Greetings from The Stuffed Animal Review, a publication dedicated to the analysis of stuffed creature design and their larger worlds. You have stumbled upon what The Review refers to as its Sunday through Friday posts: random thoughts or images of stuffed animals doing silly things. Feel free to dig deeper into the purpose of this blog by clicking on the “Philosophy” page. Or, just enjoy today’s post whose purpose is to induce a smile, giggle, or open guffaw. Join us on Saturday for more substantive musings.
Sunday Silliness
The Review’s admiration of Snuffles, a classic bear line of the Gund company, is probably obvious to readers by now. So let us make it official: Snuffles receives The Stuffed Animal Review’s first Stamp of Brilliance.

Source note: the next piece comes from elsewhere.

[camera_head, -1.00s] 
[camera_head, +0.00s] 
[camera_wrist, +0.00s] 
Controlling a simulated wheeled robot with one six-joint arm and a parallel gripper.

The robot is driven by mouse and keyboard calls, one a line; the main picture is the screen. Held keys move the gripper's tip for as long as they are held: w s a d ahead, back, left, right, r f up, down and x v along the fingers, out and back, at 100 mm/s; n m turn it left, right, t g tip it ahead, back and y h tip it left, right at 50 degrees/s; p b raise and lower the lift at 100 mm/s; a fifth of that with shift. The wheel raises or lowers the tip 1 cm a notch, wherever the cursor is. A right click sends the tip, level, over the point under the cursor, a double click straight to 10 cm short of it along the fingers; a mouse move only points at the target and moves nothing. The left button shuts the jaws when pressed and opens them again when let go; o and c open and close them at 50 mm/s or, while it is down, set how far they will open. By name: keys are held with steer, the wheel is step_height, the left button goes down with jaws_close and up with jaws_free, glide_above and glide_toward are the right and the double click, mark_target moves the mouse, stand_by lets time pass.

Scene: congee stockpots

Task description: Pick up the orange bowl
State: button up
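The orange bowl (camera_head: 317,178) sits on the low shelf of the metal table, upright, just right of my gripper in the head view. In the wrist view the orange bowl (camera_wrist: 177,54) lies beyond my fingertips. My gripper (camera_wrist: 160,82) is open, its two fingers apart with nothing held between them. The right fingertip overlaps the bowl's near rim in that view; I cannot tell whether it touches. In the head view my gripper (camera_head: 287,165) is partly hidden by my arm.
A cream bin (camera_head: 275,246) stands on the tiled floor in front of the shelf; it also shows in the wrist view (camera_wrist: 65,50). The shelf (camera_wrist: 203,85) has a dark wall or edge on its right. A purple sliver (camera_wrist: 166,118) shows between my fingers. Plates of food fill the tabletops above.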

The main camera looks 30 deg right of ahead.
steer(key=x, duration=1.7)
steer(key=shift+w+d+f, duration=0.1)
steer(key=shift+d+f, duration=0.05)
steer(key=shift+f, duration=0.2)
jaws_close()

Gund has been making stuffed animals in the United States since 1898, and this particular creature debuted in 1981. As described in an earlier post, Stuffed Creature Design Part I, legend has it the designer modeled Snuffles after the crescent moon and imagined his upturned head gazing at the night sky. If true, the fusion of bear-moon works and is a wonderful example of The Review’s Axiom of Proper Abstraction. This Axiom states: the most satisfying stuffed creatures abstract, modify, and distort the essential character of a “real-world” animal. The designer's distortion was inspired by the moon, but never strayed from a bear’s essence. The result is a brilliant abstraction and Gund’s longest-running bear line.
If this bear design is brilliant, then The Review is staffed by brilliance. Eleven Review staffers are Snuffles Gund bears.